COORD = (30.022979, -84.982518)
USERID = "president@whitehouse.gov"

ISO8601_PERIOD_REGEX = re.compile(
    r"^P"
    r"((?P<weeks>\d+)W)?"
    r"((?P<days>\d+)D)?"
    r"((?:T)"
        r"((?P<hours>\d+)H)?"
        r"((?P<minutes>\d+)M)?"
        r"((?P<seconds>\d+)S)?"
    r")?$"
)

class Forecast:
    def __init__(self, data):
        if not isinstance(data, dict):
            raise ValueError(f"'data' must be a dictionary")

        self._raw_data = data
        self._layers = {}

    @staticmethod
    def _parse_duration(duration_str):
        match = ISO8601_PERIOD_REGEX.match(duration_str)
        groups = match.groupdict()

        for key, val in groups.items():
            groups[key] = int(val or "0")

        return timedelta(
            weeks=groups["weeks"],
            days=groups["days"],
            hours=groups["hours"],
            minutes=groups["minutes"],
            seconds=groups["seconds"],
        )

    def _get_layer_values(self, layer):
        if layer in self._layers:
            return self._layers[layer]

        raw_layer = self._raw_data[layer]
        layer_values = []

        for value in raw_layer["values"]:
            isodatetime, duration_str = value["validTime"].split("/")
            start_time = datetime.fromisoformat(isodatetime)
            end_time = start_time + self._parse_duration(duration_str)
            layer_values.append((start_time, end_time, float(value["value"])))

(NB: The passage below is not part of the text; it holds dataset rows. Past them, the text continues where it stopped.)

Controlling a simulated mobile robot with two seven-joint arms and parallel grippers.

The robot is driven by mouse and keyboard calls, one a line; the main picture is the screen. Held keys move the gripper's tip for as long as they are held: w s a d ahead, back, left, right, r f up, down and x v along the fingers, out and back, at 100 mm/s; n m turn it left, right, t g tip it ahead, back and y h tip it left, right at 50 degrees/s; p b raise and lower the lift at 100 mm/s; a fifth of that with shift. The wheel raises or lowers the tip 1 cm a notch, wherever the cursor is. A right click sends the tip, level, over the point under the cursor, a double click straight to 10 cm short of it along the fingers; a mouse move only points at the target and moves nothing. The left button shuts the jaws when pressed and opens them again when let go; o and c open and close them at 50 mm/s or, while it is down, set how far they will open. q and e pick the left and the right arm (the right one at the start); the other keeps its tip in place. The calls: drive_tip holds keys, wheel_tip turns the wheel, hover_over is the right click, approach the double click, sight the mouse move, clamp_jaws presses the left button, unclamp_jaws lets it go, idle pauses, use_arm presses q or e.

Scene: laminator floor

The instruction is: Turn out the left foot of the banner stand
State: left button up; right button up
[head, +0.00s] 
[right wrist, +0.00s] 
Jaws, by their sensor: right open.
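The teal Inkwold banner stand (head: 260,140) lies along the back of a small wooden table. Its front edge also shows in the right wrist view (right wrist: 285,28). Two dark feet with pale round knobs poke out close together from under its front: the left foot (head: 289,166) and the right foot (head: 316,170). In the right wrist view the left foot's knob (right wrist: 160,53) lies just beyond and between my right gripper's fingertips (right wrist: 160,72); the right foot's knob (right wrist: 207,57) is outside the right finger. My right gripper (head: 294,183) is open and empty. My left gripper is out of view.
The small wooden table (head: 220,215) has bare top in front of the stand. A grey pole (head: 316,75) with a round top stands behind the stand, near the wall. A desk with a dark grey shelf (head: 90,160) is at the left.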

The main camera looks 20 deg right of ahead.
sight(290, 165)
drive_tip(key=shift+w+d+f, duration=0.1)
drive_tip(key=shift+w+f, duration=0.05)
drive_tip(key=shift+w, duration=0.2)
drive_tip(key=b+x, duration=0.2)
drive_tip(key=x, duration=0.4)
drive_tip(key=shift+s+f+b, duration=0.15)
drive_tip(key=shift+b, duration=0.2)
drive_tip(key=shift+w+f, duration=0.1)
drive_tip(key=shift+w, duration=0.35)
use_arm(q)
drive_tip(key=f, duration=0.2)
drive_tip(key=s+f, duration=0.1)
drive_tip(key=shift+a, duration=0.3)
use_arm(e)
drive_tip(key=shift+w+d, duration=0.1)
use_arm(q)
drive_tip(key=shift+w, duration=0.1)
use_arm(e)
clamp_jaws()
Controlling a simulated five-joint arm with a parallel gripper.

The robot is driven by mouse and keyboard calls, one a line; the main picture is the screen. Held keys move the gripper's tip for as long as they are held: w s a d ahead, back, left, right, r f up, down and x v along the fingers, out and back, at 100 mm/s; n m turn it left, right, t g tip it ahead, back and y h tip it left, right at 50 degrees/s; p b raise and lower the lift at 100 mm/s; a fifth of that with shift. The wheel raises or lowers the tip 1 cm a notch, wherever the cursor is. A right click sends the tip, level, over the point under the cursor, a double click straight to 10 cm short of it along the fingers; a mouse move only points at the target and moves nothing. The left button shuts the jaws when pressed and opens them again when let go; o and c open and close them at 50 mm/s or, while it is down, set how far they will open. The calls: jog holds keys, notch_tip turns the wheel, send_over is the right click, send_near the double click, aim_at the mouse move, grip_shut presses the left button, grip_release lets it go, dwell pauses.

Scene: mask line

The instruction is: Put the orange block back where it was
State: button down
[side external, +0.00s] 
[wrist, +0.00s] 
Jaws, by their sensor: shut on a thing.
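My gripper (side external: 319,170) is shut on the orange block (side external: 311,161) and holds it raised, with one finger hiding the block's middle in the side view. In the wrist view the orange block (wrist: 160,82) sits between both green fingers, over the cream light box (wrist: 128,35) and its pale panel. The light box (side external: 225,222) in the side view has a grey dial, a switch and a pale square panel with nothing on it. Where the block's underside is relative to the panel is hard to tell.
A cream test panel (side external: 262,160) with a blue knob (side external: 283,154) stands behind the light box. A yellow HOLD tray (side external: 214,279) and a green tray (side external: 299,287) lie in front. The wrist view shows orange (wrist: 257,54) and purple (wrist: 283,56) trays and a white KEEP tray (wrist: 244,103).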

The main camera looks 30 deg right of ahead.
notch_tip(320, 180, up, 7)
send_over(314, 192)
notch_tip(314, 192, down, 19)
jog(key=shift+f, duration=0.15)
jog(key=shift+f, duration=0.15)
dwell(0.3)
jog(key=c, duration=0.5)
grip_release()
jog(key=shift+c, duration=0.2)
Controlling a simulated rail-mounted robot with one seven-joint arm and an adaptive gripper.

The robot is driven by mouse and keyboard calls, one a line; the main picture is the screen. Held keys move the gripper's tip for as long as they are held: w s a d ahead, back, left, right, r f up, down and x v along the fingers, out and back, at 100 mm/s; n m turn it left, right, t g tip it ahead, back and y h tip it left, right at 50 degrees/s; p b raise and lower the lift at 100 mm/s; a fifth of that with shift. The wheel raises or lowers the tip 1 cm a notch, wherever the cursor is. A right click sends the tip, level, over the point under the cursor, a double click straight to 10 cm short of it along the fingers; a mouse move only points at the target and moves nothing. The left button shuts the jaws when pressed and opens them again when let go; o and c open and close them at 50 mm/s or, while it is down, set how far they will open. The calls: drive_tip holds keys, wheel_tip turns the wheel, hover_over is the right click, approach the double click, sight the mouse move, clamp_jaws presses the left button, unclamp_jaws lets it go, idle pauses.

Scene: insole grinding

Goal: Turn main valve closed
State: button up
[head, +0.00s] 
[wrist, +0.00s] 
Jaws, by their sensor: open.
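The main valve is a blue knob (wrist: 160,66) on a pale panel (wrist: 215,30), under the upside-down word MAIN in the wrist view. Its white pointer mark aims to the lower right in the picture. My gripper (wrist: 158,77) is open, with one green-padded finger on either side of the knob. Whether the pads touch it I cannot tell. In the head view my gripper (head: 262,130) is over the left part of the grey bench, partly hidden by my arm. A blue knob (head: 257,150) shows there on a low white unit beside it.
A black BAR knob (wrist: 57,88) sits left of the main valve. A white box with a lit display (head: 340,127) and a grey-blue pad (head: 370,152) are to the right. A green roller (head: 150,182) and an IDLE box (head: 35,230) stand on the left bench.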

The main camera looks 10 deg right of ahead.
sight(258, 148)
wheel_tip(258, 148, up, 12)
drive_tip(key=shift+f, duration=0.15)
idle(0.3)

        retval = self._layers[layer] = (layer_values, raw_layer["uom"])
        return retval

    def _get_value(self, layer, when):
        if not isinstance(when, datetime):
            raise ValueError(f"'when' must be a datetime")

        when = when.astimezone(timezone.utc)
        layer_values, units = self._get_layer_values(layer)

        for start_time, end_time, value in layer_values:
            if start_time <= when < end_time:
                # TODO: convert value to metric/imperial units (configurable) instead of exposing
                return (value, units)

        raise IndexError(f"{when} is not available in this forecast")

    def get_temperature(self, when):
        return self._get_value("temperature", when)

    def get_dewpoint(self, when):
        return self._get_value("dewpoint", when)

    def get_humidity(self, when):
        return self._get_value("relativeHumidity", when)

async def example():
    async with aiohttp.ClientSession() as session:
        nws = pynws.Nws(session, USERID, latlon=COORD)
        forecast_data = await nws.get_forecast_all()

    now = datetime.now()
    forecast = Forecast(forecast_data)
    temperature = forecast.get_temperature(now)
    dewpoint = forecast.get_dewpoint(now)
    humidity = forecast.get_humidity(now)

    print(now, temperature, dewpoint, humidity)

loop = asyncio.get_event_loop()
loop.run_until_complete(example())
lymanepp commented 2 years ago

Note that I used datetime.fromisoformat() which is only available in Python 3.7+. But all versions of Python prior to that are no longer supported--https://en.wikipedia.org/wiki/History_of_Python#Table_of_versions

MatthewFlamm commented 2 years ago

Note that I used datetime.fromisoformat() which is only available in Python 3.7+.

I've started #67 to formally require >=3.7

lymanepp commented 2 years ago

Thanks Matthew!

lymanepp commented 2 years ago

I went ahead and submitted a PR to get things started

lymanepp commented 2 years ago

Hi @MatthewFlamm

Before you release these changes... I'd like to consider the naming of the new things in this PR.

Perhaps this could be better. Maybe like this:

Future API changes could have the following:

Also, could review the names on the Forecast class:

And finally, consider a better name than "layer" to describe forecast elements. That name is closely coupled to the NWS API. And some of the "layers" could be applicable to "SimpleForecast" if/when that is implemented.

Thoughts?

MatthewFlamm commented 2 years ago

I like detailed_forecast and DetailedForecast naming. This should be done prior to the next release.

I like the idea of moving towards daily_forecast and hourly_forecast, to differentiate better. I'm not sure, but maybe best to implement when introducing a SimpleForecast class to keep major changes to existing API colocated. Or the existing method names could be deprecated first.

I don't mind the current method names, but if you have suggestions feel free.

For layers, I'm thinking we may want to have a structure like:

CommonForecastLayer
SimpleForecastLayer(CommonForecastLayer)
DetailedForecastLayer(CommonForecastLayer)

Due to these different structure of forecasts and observations, I think we need totally different Enums for each.